__Data block__.
==============================

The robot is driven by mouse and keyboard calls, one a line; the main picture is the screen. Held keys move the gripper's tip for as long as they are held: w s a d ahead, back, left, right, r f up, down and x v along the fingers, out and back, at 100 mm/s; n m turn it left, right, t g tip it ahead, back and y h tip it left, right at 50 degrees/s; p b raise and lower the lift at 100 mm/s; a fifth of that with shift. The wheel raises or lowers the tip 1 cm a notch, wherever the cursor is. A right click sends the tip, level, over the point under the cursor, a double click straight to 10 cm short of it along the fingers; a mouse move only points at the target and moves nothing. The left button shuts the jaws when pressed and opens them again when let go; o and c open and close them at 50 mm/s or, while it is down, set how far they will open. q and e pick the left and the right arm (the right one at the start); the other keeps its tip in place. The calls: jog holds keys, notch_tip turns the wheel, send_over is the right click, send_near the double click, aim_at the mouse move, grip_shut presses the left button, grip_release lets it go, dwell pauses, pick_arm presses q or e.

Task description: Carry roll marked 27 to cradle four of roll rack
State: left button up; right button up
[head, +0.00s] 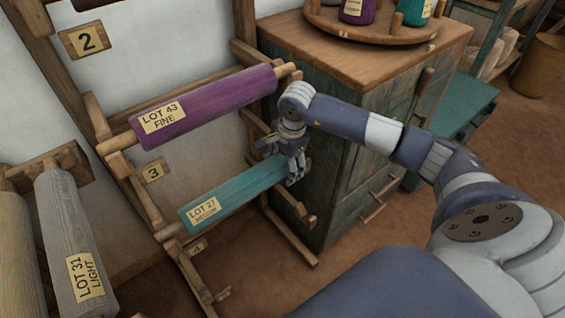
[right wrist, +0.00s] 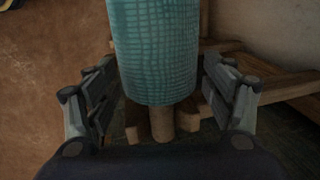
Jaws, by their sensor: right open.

==============================

__What is expected__.
Using the material above, return every line exactly as it appears, minus the pictures.

__Result of this task__.
The robot is driven by mouse and keyboard calls, one a line; the main picture is the screen. Held keys move the gripper's tip for as long as they are held: w s a d ahead, back, left, right, r f up, down and x v along the fingers, out and back, at 100 mm/s; n m turn it left, right, t g tip it ahead, back and y h tip it left, right at 50 degrees/s; p b raise and lower the lift at 100 mm/s; a fifth of that with shift. The wheel raises or lowers the tip 1 cm a notch, wherever the cursor is. A right click sends the tip, level, over the point under the cursor, a double click straight to 10 cm short of it along the fingers; a mouse move only points at the target and moves nothing. The left button shuts the jaws when pressed and opens them again when let go; o and c open and close them at 50 mm/s or, while it is down, set how far they will open. q and e pick the left and the right arm (the right one at the start); the other keeps its tip in place. The calls: jog holds keys, notch_tip turns the wheel, send_over is the right click, send_near the double click, aim_at the mouse move, grip_shut presses the left button, grip_release lets it go, dwell pauses, pick_arm presses q or e.

Task description: Carry roll marked 27 to cradle four of roll rack
State: left button up; right button up
[head, +0.00s] 
[right wrist, +0.00s] 
Jaws, by their sensor: right open.

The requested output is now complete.